The NCAA and Constitutional Law. At first blush, the constitutional implications for the NCAA may seem minimal, or at least secondary, but Professor Vikram Amar of UC Davis School of Law made the case that with its continued growth and expansion, the NCAA may be pushing our legal system to reevaluate whether it has become a state actor. The Fourteenth Amendment limits State actors, but a private actor can still be implicated as a state actor if it is providing a state function. Of course, Professor Amar correctly points out that in 1988, the Supreme Court decided in Tarkanian v. NCAA that the NCAA was not a state actor. Professor Amar debated the logic of that ruling and discussed how that logic might apply today. Ultimately, Professor Amar opined that to truly determine whether a private entity was a state actor, the Supreme Court should develop a more predictable and functional approach that would capture the reasons for importing constitutional norms on state actors in the first instance, incorporating federalism, separation of powers and autonomy.
As the finale to an academic endeavor into the NCAA and college athletics, Professor Richard Albert of Boston College Law School spoke about the role the constitution plays in a sports organization.

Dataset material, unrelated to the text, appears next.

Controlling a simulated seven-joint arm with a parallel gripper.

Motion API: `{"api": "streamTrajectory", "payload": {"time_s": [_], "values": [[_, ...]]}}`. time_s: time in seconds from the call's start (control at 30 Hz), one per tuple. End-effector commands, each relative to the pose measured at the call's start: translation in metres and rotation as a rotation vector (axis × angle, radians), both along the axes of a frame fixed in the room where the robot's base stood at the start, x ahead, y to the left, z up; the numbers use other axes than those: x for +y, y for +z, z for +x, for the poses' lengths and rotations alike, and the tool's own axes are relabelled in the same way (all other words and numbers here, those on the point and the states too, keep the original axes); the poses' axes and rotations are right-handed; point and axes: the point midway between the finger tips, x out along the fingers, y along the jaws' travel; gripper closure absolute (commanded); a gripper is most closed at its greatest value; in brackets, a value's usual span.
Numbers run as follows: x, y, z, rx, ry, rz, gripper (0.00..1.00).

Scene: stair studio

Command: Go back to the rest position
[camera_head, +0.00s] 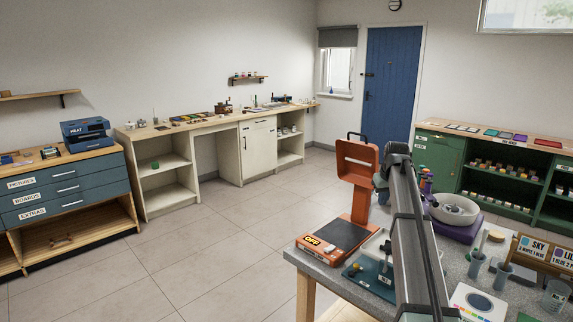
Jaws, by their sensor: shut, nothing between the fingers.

Professor Albert began with an exercise of breaking down any constitution, whether the Constitution of the United States or the constitution of the NCAA, noting conventional distinctions between private and public constitutions as well as international, national and local constitutions. From this exercise, Professor Albert was able to develop a theory that every constitution is or should be composed of certain constitutional basics and constitutional virtues. Using his theory as a foundation, Professor Albert compared the United States Constitution and the NCAA constitution to determine which was more "constitution-like." Applying the basics and virtues discussed, Professor Albert demonstrated a surprising result: the NCAA constitution proved to be more constitution-like than our own national Constitution.